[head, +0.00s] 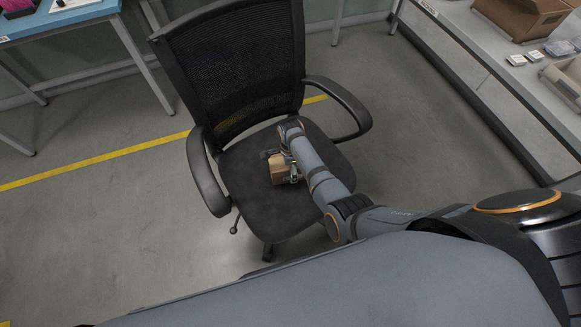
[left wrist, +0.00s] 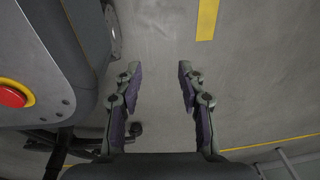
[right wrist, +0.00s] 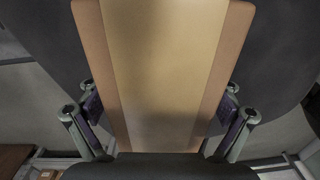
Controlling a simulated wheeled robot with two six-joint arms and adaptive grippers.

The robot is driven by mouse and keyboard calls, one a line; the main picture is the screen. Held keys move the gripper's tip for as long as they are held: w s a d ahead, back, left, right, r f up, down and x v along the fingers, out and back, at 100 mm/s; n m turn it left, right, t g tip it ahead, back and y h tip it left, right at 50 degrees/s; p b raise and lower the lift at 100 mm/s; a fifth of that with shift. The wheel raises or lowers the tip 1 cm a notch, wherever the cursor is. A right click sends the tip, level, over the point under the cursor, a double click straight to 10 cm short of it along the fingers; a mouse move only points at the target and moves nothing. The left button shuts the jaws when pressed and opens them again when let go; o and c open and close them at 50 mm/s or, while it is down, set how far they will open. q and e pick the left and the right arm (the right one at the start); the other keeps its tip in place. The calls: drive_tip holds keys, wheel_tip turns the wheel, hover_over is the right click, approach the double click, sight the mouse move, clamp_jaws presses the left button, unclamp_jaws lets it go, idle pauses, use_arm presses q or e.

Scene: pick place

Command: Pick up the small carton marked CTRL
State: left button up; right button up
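A small brown carton (head: 279,172) is at the chair seat in the head view, partly covered by my right gripper (head: 290,165). In the right wrist view the carton (right wrist: 163,70) fills the middle, with a broad tan tape band along its face. No marking is legible. My right gripper (right wrist: 160,115) has one finger at each side of the carton, and both pads appear to touch it. Whether the carton rests on the seat or is just above it cannot be told. My left gripper (left wrist: 158,85) is open and empty above bare floor in the left wrist view.
The black office chair (head: 262,205) has armrests on both sides and a tall mesh back (head: 235,65) behind the carton. A blue table (head: 70,22) stands at back left. A grey bench (head: 500,65) with an open cardboard box (head: 520,18) is at right. Floor at left is clear.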

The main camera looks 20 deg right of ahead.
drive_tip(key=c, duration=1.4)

· · ·

What is required:
Reproduce the material above exactly, first line through the line that contains "Command: Pick up the small carton marked CTRL", minus the pictures.

Complete output:
[head, +0.00s] 
[left wrist, +0.00s] 
[right wrist, +0.00s] 
Controlling a simulated wheeled robot with two six-joint arms and adaptive grippers.

The robot is driven by mouse and keyboard calls, one a line; the main picture is the screen. Held keys move the gripper's tip for as long as they are held: w s a d ahead, back, left, right, r f up, down and x v along the fingers, out and back, at 100 mm/s; n m turn it left, right, t g tip it ahead, back and y h tip it left, right at 50 degrees/s; p b raise and lower the lift at 100 mm/s; a fifth of that with shift. The wheel raises or lowers the tip 1 cm a notch, wherever the cursor is. A right click sends the tip, level, over the point under the cursor, a double click straight to 10 cm short of it along the fingers; a mouse move only points at the target and moves nothing. The left button shuts the jaws when pressed and opens them again when let go; o and c open and close them at 50 mm/s or, while it is down, set how far they will open. q and e pick the left and the right arm (the right one at the start); the other keeps its tip in place. The calls: drive_tip holds keys, wheel_tip turns the wheel, hover_over is the right click, approach the double click, sight the mouse move, clamp_jaws presses the left button, unclamp_jaws lets it go, idle pauses, use_arm presses q or e.

Scene: pick place

Command: Pick up the small carton marked CTRL

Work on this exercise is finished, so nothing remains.